[start]

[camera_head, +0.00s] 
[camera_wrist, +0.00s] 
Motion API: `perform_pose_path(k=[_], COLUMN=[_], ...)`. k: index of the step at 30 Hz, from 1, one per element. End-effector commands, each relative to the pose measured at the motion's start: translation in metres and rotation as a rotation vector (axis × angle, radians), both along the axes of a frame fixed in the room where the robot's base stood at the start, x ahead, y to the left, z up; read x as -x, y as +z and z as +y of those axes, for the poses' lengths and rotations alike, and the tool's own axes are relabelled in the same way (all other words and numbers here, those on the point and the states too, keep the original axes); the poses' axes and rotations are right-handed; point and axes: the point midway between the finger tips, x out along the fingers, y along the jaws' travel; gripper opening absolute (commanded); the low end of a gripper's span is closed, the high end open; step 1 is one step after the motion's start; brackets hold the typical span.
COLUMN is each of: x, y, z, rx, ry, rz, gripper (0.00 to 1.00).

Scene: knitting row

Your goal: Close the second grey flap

[end]
[start]

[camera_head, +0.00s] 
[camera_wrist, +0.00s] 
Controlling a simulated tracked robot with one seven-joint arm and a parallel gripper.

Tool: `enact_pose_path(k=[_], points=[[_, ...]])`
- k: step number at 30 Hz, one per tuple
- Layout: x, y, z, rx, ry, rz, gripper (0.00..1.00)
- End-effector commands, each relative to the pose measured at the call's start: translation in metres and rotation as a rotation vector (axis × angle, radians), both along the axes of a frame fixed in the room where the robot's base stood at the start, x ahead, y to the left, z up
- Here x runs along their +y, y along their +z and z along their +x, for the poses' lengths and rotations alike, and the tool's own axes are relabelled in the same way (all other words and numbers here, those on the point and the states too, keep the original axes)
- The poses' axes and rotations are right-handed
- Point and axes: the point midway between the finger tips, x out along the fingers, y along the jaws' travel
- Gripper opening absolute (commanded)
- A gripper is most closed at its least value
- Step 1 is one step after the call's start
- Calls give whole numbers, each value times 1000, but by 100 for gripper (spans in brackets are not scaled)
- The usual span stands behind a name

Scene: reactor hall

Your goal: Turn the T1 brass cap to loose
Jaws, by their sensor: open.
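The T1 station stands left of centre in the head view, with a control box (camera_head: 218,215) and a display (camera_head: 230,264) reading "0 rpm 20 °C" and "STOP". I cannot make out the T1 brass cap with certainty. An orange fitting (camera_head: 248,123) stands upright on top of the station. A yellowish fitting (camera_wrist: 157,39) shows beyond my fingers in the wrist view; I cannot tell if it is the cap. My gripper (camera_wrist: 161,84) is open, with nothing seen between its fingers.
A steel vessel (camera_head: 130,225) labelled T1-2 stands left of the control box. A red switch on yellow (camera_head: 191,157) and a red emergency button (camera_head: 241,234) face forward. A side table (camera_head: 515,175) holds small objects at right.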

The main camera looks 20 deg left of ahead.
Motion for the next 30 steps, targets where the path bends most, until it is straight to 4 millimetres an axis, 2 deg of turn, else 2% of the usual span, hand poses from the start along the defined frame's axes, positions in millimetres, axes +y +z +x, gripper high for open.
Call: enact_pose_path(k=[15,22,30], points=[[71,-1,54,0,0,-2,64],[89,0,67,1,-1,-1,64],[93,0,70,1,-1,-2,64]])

[end]
[start]

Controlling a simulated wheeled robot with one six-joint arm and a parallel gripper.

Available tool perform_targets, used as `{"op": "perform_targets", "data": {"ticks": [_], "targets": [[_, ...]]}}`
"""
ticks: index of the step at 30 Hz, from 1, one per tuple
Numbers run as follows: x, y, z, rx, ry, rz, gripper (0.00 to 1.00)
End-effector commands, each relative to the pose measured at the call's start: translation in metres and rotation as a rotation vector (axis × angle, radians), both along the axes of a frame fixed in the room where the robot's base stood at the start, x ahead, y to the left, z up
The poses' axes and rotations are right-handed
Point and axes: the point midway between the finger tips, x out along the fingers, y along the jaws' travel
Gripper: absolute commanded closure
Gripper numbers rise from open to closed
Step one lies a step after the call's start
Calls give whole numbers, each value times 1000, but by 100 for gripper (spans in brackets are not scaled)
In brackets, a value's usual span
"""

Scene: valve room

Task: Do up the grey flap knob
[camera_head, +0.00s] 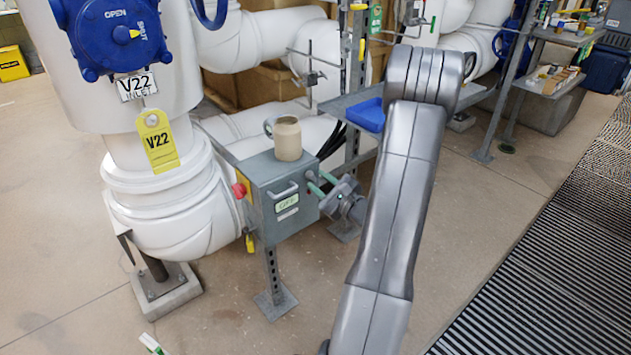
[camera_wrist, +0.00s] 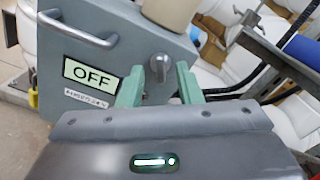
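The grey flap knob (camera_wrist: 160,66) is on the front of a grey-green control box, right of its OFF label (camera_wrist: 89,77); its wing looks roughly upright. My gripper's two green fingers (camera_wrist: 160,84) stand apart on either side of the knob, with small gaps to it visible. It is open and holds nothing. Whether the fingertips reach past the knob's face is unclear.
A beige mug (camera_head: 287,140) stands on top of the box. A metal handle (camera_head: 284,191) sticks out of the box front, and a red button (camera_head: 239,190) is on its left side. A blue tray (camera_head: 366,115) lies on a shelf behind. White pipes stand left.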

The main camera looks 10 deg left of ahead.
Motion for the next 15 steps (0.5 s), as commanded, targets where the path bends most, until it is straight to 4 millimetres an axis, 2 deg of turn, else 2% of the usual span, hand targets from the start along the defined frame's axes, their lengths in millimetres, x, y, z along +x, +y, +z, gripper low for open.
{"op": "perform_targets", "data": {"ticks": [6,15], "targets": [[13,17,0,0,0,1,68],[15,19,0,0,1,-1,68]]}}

[end]

● Instruction
Scan the listing above for the word "stood" and copy every line that holds it.

● Exercise output
Motion API: `perform_pose_path(k=[_], COLUMN=[_], ...)`. k: index of the step at 30 Hz, from 1, one per element. End-effector commands, each relative to the pose measured at the motion's start: translation in metres and rotation as a rotation vector (axis × angle, radians), both along the axes of a frame fixed in the room where the robot's base stood at the start, x ahead, y to the left, z up; read x as -x, y as +z and z as +y of those axes, for the poses' lengths and rotations alike, and the tool's own axes are relabelled in the same way (all other words and numbers here, those on the point and the states too, keep the original axes); the poses' axes and rotations are right-handed; point and axes: the point midway between the finger tips, x out along the fingers, y along the jaws' travel; gripper opening absolute (commanded); the low end of a gripper's span is closed, the high end open; step 1 is one step after the motion's start; brackets hold the typical span.
- End-effector commands, each relative to the pose measured at the call's start: translation in metres and rotation as a rotation vector (axis × angle, radians), both along the axes of a frame fixed in the room where the robot's base stood at the start, x ahead, y to the left, z up
End-effector commands, each relative to the pose measured at the call's start: translation in metres and rotation as a rotation vector (axis × angle, radians), both along the axes of a frame fixed in the room where the robot's base stood at the start, x ahead, y to the left, z up

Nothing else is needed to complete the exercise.